Beul sues ASSE International for negligence

65 F.Supp.2d 963 (1999)

Kristin BEUL, Klaus Beul, and Petra Beul, Plaintiffs,
v.
ASSE INTERNATIONAL, INC., and Admiral Insurance Company, Defendants.

United States District Court, E.D. Wisconsin.

October 19, 1999.

Heiner Giese, Giese & Weden, Milwaukee, WI, for Plaintiffs.

Timothy J. Strattner, Amy J. Doyle, Schellinger & Doyle, Waukesha, WI, Nancy J. Sennett, Brett H. Ludwig, Foley & Lardner, Milwaukee, WI, for Defendants.

    DECISION and ORDER

MYRON L. GORDON, District Judge.

When plaintiff Kristin Beul was a 16 year-old German exchange student living in the Wisconsin home of Richard Bruce, his wife Cheryl and their daughter Angela, she became involved in a sexual relationship with Mr. Bruce, her “host father”. According to Kristin’s testimony at trial, he initially employed some force to accomplish a sexual act with her and later used psychological pressure, including threats of suicide, to coerce her into continuing the relationship and keeping it a secret. Shortly after her “host mother”, Cheryl Bruce, found “love letters” from Kristin in her husband’s truck, Mr. Bruce committed suicide in the face of an impending criminal investigation. There was evidence at trial to suggest that Kristin sustained severe psychological injuries as a result of her involvement with Mr. Bruce, including post-traumatic stress disorder, bulimia, self-mutilation and thoughts (as well as acts) of attempted suicide.

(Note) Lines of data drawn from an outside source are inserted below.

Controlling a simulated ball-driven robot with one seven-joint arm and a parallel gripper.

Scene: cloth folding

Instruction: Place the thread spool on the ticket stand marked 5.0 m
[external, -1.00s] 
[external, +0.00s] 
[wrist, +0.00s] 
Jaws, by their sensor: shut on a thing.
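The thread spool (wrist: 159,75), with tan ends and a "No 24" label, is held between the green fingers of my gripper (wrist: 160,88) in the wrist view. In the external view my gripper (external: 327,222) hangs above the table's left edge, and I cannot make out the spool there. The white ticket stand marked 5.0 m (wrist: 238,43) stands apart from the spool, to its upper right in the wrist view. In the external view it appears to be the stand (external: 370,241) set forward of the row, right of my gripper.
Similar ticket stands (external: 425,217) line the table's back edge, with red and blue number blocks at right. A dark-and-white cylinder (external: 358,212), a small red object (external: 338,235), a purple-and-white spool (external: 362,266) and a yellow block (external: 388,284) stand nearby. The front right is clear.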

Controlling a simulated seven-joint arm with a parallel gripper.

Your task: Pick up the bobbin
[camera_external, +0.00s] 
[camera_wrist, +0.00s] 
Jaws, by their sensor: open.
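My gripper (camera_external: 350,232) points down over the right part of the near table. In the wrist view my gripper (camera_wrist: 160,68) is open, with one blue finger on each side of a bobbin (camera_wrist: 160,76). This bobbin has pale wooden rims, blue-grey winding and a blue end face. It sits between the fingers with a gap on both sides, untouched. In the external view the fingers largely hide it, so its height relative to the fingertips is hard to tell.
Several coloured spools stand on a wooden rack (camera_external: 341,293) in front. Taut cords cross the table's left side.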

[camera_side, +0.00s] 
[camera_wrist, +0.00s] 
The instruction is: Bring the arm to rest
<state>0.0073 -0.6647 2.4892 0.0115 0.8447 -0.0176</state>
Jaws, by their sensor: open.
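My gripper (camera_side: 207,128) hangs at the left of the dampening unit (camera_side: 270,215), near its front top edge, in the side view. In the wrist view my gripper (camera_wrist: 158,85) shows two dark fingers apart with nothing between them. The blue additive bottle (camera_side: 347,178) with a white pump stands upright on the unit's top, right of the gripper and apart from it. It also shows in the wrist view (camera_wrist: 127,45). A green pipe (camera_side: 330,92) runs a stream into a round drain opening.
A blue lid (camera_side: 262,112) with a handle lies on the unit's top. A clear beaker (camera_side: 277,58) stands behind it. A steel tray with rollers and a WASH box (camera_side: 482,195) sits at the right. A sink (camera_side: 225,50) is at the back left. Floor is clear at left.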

Kristin and her parents, Klaus and Petra Beul, filed this diversity action against defendant ASSE International, Inc., [“ASSE”], the foreign corporation that ran the student exchange program, and its insurer Admiral Insurance Company. The plaintiffs alleged that ASSE’s negligent supervision was a cause of the sexual relationship and the resulting harm that Kristin suffered. The jury agreed, returning a verdict in favor of the plaintiffs on August 4, 1999. The jury attributed 59% of the causal negligence to ASSE, and 41% to Kristin. The jury determined that her damages were $1,100,000 and that her parents’ damages for loss of consortium were $17,000. After applying the jury’s apportionment, the court entered judgment in favor of Kristin for $649,000 and in favor of her parents Klaus and Petra Beul for $10,030.

Presently before the court are the defendants’ post-trial motions for judgment as a matter of law, a new trial and amendment of the judgment. This decision will assume familiarity with the court’s prior opinion granting in part and denying in part the defendants’ motion for summary judgment, in which the factual and procedural background of this case are stated in greater detail. Where necessary, the court will discuss the evidence presented at trial in the context of discussing the defendants’ motions.

I. RULE 50 MOTION

The defendants move for judgment as a matter of law, and alternatively for a new trial, on the ground that there was no evidence that ASSE caused any injuries to the plaintiffs. The defendants made the same argument in their summary judgment motion, and as the argument related

[65 F.Supp.2d 965]

to the claims that went to trial, the court rejected it. Based on the evidence presented at trial, I now believe there is even less reason for granting judgment as a matter of law on the issue of causation.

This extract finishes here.